読んだ漫画×1冊、観た映画×1本

  • アラン・ムーアデイブ・ギボンズウォッチメン
  • ウォッチメンザック・スナイダー/2009年
    • ほぼ並行して読み終えた/観終えたのでいっしょに感想。点を付けたら漫画が8,9点、映画が8点。
    • 映画版は漫画版を下敷きに漫画版をアレンジして成り立っている訳だけど、そのアレンジの手が漫画版の美点になっている部分にまで及んでいるにも関わらず漫画版の本質は損ねること無く成立しているのが映画版のスゴいところ。以下、漫画版・映画版に共通する美点、変更された点・その効果を記述。
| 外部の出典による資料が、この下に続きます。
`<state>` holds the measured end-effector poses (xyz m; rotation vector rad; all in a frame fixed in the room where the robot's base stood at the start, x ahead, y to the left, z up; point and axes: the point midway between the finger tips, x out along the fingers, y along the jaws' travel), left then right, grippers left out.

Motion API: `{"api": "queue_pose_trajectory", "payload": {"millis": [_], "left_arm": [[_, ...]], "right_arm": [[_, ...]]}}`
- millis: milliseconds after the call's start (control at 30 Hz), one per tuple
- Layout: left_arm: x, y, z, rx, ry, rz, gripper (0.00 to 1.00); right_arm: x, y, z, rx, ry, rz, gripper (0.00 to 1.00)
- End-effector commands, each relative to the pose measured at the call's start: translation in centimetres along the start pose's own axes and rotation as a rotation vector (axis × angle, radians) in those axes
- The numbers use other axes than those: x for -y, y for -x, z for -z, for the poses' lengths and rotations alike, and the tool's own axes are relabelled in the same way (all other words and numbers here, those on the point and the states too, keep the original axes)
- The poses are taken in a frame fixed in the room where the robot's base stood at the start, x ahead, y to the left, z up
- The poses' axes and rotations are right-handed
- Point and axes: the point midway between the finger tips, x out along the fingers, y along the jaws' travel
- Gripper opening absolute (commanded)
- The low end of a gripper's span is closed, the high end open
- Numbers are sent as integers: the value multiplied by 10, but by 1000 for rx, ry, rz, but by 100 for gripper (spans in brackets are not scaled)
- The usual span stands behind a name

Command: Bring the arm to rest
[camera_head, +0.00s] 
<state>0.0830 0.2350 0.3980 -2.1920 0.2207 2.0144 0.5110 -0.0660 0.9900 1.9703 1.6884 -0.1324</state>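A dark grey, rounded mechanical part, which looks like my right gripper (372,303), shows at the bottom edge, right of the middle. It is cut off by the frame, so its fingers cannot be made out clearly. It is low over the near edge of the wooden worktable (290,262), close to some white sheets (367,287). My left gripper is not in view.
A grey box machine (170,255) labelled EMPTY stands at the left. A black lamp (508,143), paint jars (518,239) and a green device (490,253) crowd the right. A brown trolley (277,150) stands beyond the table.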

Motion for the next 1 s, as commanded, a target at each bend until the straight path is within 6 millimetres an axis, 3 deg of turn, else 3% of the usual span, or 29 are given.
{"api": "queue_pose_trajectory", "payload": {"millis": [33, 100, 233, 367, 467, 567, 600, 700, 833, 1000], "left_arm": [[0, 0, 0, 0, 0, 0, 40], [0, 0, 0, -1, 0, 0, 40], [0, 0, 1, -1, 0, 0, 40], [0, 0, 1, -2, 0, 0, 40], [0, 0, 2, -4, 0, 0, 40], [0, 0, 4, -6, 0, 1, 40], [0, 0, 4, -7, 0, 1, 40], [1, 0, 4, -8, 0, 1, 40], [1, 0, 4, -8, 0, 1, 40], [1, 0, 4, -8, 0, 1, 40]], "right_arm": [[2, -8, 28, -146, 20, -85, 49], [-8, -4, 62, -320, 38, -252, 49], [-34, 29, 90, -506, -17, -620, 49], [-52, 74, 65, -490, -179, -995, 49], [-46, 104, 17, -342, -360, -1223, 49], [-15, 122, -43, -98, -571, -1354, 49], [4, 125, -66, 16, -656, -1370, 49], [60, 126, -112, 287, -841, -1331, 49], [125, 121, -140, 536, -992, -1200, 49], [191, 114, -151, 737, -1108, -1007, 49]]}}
    • 共通する一番の美点は映像表現・記号表現の巧みさ。同じアングルやモチーフの重ね合わせがわざとらしいくらいに繰り返されて、各要素がダブルミーニング、トリプルミーニングを持つような構造を持っており、それらのイメージが、偽りの平和は結局は長続きせず振り出しに戻るというメッセージを強めることに貢献している。作品のメッセージ自体はあんまり似てないけど、物語を強めるために作者によってたくさんの仕掛けが施されていて、その狙いを掴むために読み返したくなるような作りをしているという点では『夕凪の町 桜の国』の遠い親戚といってもいいかも。*1
    • このような作品の軸は残りつつ映画化するにあたって変更が施された訳だが、その変更を大きく2つにまとめると以下の通り。
    • エピソード・説明をはしょることによる物語のスピード化
      • 映画では話の本筋に直接関わって来ない部分が大胆にカットされており、漫画に比べて圧倒的にスピード感があって爽快。逆に漫画は「そこまで別に知りたくねーから」というところまで丁寧に説明していて、正直読むのに骨が折れる。冗長とも言える。ただ、カットのせいで映画版ではロールシャッハの正体のヒントが少なくなっているし、また、漫画で詳しく説明されている細部がないせいで、原作読み込んでた勢の中には物足りなさを感じる人もいるかも。
    • キャラクターがスタイリッシュに
      • 各ヒーローのフォルムがスタイリッシュになった。これは話のカット以上に大胆なアレンジだと思う。というのは、漫画版ではヒーローがあまりカッコよく描かれない(ナイトクロウとか普通に中年のおっさんだしね)ことで、逆にいい年こいたおっさんがコスチュームを着て闘うことの滑稽さが前面に浮かび上がっており、それが味になっているという側面があったから。漫画版はこのような視点を持つことでアメコミの中でも特定の位置を占めていたわけで、そこに手を加えるのは勇気のいることだったと思う。アクションシーンもいくつか追加されており、漫画でいまいちヒーローとしての凄味・カッコよさが伝わらなかった部分が補強され、カリカチュアとしての側面が弱まるのと引き換えにストレートにヒーローのカッコよさを強調できている。
    • かくして、漫画版と映画版では共通する美点がありつつ、それぞれに背反する性質の美点も存在しており、まさにいずれアヤメかカキツバタ。甲乙付けがたいが、個人的には漫画版でのDr.マンハッタンの時間の感じ方の表現や構図の取り方の妙を重視して漫画の方が高評価。つーか、一般的に言って映画より漫画の方が好きだから漫画の方が高評価、といっても差し支えないかもしれん。
    • 来月にアラン・ムーアフロム・ヘル』上下巻が出るという…。お金…。

*1:読み返しという視点からみたら、Dr.マンハッタンのトラルファマドール人設定はかなり有効な設定。